Someone stuck up a quote:

"In general, the press now sees its role as covering an issue like world hunger and commenting on it editorially, rather than being a participant in trying to alleviate it."
-- Katharine Graham, Personal History

I own that book, I've read it, I liked it. I’ve been a Katherine Graham fan since I was in Junior High School

But I think Katherine Graham is wrong there.

I don't recall that the press EVER did much to solve world hunger with slanted reporting.

However, William Randolph Hearst's newspapers did much to start the Spanish-American War with slanted reporting.

The way to be a good, active, press is to report more facts, not just the ones you like. (After all, who knows what might have happened if Howard Dean's people had listen to what the non-Dean-voters NPR interviewed had to say and retooled their campaign accordingly.)

If the facts when fairly presented show that an action should be taken, people will come to that conclusion themselves. That's Democracy and why an informed press is a crucial peice of who we are. If you think the people are too dumb to look at the hard facts and conclude that something must be done, write an editorial and spell it out there.

Don't write slanted news on purpose and try to take out any slant that gets in there accidentally. It's just that simple.



Doug Muder said...

I fall somewhere between the "be objective" and the "state your bias openly" positions. I don't believe it's possible to be truly objective, because translating events into language is necessarily a subjective process. In order to make the news understandable, you need to present it in a context, and your context is always biased.

This shows up most obviously in the words the reporter uses. Take Iraq. At the outset, was the war an "invasion" or a "liberation"? When resistance continued, at what point was it proper to call it an "insurgency"? Is it correct to call it a "civil war" yet? In a sound-bite world, you have to call it something. And the people we're fighting, are they "terrorists" or "insurgents" or "freedom fighters"? Any label you can think up has a collection of subjective implications.

Interviews are even less objective. Everybody lies to interviewers. When do you call them on it? Maybe the interviewer doesn't know the facts well enough to challenge the lie -- that's a bias in itself. When you package the interview for broadcast, how hard do you work to present the facts contradicting what the subject just said?

Back in 2003 I started covering the New Hampshire primary campaign on my web site not because the mainstream coverage was biased, but because it was lazy.

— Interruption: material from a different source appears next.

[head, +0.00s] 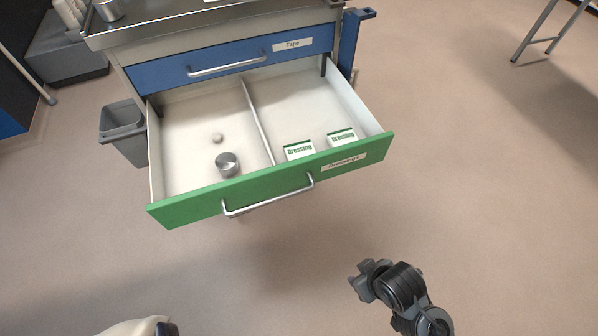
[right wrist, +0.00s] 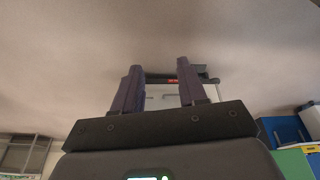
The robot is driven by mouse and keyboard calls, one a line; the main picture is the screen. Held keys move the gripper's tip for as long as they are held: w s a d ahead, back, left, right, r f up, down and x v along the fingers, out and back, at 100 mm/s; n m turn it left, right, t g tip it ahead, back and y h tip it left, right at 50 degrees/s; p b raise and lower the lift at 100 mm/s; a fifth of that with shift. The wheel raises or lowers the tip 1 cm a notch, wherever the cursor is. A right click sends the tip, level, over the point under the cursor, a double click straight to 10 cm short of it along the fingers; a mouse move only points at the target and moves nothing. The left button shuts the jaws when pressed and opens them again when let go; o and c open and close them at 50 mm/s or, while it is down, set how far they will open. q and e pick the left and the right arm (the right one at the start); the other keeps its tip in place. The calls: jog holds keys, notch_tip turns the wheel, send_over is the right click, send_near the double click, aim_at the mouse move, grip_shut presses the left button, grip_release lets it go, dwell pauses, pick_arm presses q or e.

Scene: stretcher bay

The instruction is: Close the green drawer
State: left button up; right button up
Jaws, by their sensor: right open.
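The green drawer (head: 275,184) is pulled out from the cart, its inside open to view. Its front carries a silver bar handle (head: 268,197) and a "Dressings" label. My right gripper (head: 364,281) is in front of the drawer, low and to the right, apart from the handle. In the right wrist view its two dark fingers (right wrist: 158,90) are spread with nothing between them. Only a pale part of my left arm shows at the bottom left of the head view; its gripper is out of view.
The drawer holds two Dressing boxes (head: 299,150), a metal cup (head: 227,164) and a small round item (head: 217,138). Above it, the blue Tape drawer (head: 228,61) is shut. A grey bin (head: 124,131) stands left of it. The floor in front is clear.

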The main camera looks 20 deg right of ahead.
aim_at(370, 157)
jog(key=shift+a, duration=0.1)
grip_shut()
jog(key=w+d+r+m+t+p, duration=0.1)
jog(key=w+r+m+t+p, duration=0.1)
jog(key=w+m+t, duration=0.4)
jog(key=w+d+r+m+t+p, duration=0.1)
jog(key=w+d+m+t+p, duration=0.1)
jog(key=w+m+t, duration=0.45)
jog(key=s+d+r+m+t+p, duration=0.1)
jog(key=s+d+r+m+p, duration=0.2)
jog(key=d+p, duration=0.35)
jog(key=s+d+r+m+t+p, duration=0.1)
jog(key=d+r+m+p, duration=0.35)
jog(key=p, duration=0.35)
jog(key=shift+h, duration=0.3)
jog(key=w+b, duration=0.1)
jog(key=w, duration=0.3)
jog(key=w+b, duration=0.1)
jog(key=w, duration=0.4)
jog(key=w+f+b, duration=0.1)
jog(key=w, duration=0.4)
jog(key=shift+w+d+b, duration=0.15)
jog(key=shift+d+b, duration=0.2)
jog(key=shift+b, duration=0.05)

The reporters already knew the story they wanted to tell, and they went to events looking for the material to tell that story. And they always found it.

Dean, for example, was the "angry anti-war" candidate. But every Dean rally I saw was a fairly jovial event, and he'd spend maybe three minutes out of 20 talking about war -- supporting the Afghan War and denouncing the Iraq War. He talked as much or more about the health care system in Vermont, and how the same things could be done nationally. But in the papers the next day there would be a photo of Dean looking angry -- they must have thrown away 20 jovial photos to get that one -- and a quote against the Iraq War. All true. They didn't doctor the photo and they didn't invent the quote. But it wasn't objective.

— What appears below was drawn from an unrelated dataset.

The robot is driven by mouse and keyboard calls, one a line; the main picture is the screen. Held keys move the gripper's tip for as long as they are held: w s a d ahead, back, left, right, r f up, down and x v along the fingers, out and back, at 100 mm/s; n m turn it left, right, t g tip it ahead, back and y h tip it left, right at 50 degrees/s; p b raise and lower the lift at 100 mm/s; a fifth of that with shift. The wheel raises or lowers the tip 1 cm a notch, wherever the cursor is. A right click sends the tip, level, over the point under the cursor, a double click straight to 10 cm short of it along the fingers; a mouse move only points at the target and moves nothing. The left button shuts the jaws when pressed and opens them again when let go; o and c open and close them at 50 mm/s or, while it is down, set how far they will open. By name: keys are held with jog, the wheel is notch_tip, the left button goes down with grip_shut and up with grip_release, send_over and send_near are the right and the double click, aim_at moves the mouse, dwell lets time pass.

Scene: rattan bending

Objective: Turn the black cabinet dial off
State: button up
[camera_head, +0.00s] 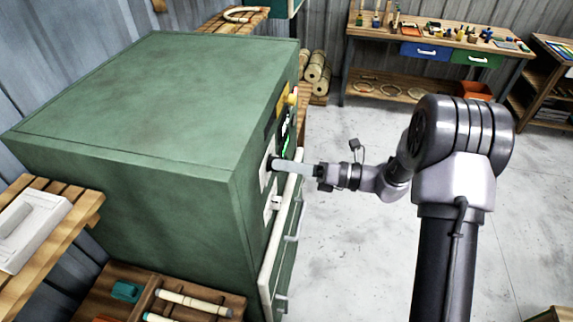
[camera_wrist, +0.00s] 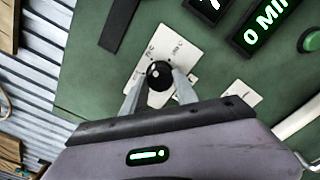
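The black cabinet dial (camera_wrist: 160,75) is a round glossy knob on a white label plate (camera_wrist: 178,48) on the green cabinet's front. The print on the plate is too small to read. My gripper (camera_wrist: 160,84) has one finger on each side of the dial, and both fingers appear to touch it. In the head view my gripper (camera_head: 290,166) reaches the cabinet front from the right, and the dial (camera_head: 271,163) shows as a dark spot at the fingertips. The green cabinet (camera_head: 160,100) stands at the left.
A lit green display (camera_wrist: 268,22) and a green button (camera_wrist: 310,40) sit beside the dial plate. A workbench (camera_head: 440,40) stands at the back. The grey floor (camera_head: 340,240) right of the cabinet is open.

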I went to a Gephardt rally. He talked mainly about his health care plan and how it would help local small businesses. Afterward, the national reporters badgered him to say something negative about Dean. He didn't. I thought that was noteworthy, though none of the mainstream reports noted it. If he had, though, that would have been the headline -- not the message the candidate planned and came there to give, but the comment the reporters badgered him into making.

Anyway, when I do journalism (as I sometimes do under my Pericles identity on Daily Kos), I tell you my bias as best I understand it, and then I TRY to be objective within the constraints of that bias. It's the best I know how to do.

Bill Baar said...

Dean, for example, was the "angry anti-war" candidate. But every Dean rally I saw was a fairly jovial event, and he'd spend maybe three minutes out of 20 talking about war -- supporting the Afghan War and denouncing the Iraq War.

Maybe sczhio candidate would have been more apt. He did say as DNC chair he hates Republicans; who are also fellow Americans.

That must reflect some level of anger.

Doug Muder said...

Did he really? I did about two minutes of research: The NY Daily News attributed this quote to him: "I hate the Republicans and everything they stand for."

The conservative media got hold of this attribution and morphed it to "I hate Republicans." Which is a significant change. "The Republicans" is shorthand for the Republican Party. "Republicans" are individual people who happen to be Republicans. That's a big difference.

This example is pretty typical of the Dean "gaffes". They almost all are creations of the conservative media, who change a word or two to make them into something they weren't in reality.

I've never seen any evidence that Dean has supported hating individual people, and stand by my characterization (based on the three rallies I attended) that the "angry candidate" image was a distortion.

Chalicechick said...

"I hate the Republicans and everything they stand for" sounds plenty angry to me.

You can argue that Dean said that and not something slighly worse, and that's fine, but if he's saying he hates even THE Republicans, his anger is not an invention of the press.